◆ Given data
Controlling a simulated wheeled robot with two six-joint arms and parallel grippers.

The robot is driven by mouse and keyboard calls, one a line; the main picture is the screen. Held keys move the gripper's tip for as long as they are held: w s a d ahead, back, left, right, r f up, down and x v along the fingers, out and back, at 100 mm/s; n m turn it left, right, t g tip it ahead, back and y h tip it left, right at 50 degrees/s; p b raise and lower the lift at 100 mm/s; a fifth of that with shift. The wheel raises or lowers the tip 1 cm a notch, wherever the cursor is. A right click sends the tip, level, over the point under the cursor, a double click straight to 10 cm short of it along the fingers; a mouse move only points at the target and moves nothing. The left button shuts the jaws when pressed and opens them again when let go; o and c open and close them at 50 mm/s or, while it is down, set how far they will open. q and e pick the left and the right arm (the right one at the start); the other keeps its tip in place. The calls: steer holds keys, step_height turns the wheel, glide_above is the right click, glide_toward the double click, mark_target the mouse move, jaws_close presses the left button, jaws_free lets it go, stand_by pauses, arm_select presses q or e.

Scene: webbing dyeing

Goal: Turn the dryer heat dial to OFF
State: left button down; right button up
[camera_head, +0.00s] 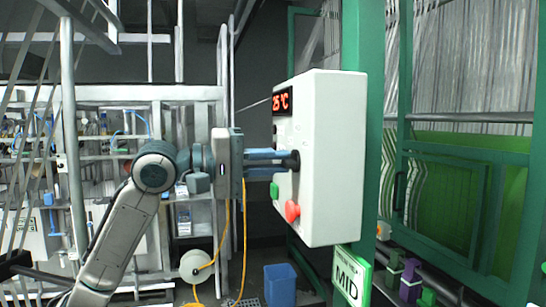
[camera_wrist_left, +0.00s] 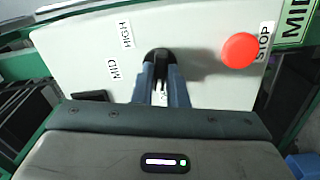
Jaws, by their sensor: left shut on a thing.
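The dryer control box (camera_head: 335,150) is a white panel on a green post, with a red display (camera_head: 281,102) reading about 25 °C. My left gripper (camera_head: 290,160) is shut on the black heat dial (camera_head: 295,161) on the panel's face. In the left wrist view the fingers (camera_wrist_left: 163,85) close around the dial (camera_wrist_left: 157,54), hiding most of it. The labels HIGH (camera_wrist_left: 126,35) and MID (camera_wrist_left: 115,69) show to the left of the dial there. No OFF label is visible, and I cannot tell the dial's setting. My right gripper is not in view.
A red STOP button (camera_head: 292,211) sits below the dial, with a green button (camera_head: 274,190) near it. A blue bin (camera_head: 280,285) stands on the floor. Green dryer frames (camera_head: 462,149) are on the right.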

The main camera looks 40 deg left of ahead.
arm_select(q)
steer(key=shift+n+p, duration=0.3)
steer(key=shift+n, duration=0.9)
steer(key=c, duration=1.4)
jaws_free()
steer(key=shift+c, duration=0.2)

◆ Exercise objective
Quote the material above exactly, from the line holding "State: left button down; right button up" through its last line, including both. Omit the pictures.

◆ Answer for this exercise
State: left button down; right button up
[camera_head, +0.00s] 
[camera_wrist_left, +0.00s] 
Jaws, by their sensor: left shut on a thing.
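The dryer control box (camera_head: 335,150) is a white panel on a green post, with a red display (camera_head: 281,102) reading about 25 °C. My left gripper (camera_head: 290,160) is shut on the black heat dial (camera_head: 295,161) on the panel's face. In the left wrist view the fingers (camera_wrist_left: 163,85) close around the dial (camera_wrist_left: 157,54), hiding most of it. The labels HIGH (camera_wrist_left: 126,35) and MID (camera_wrist_left: 115,69) show to the left of the dial there. No OFF label is visible, and I cannot tell the dial's setting. My right gripper is not in view.
A red STOP button (camera_head: 292,211) sits below the dial, with a green button (camera_head: 274,190) near it. A blue bin (camera_head: 280,285) stands on the floor. Green dryer frames (camera_head: 462,149) are on the right.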

The main camera looks 40 deg left of ahead.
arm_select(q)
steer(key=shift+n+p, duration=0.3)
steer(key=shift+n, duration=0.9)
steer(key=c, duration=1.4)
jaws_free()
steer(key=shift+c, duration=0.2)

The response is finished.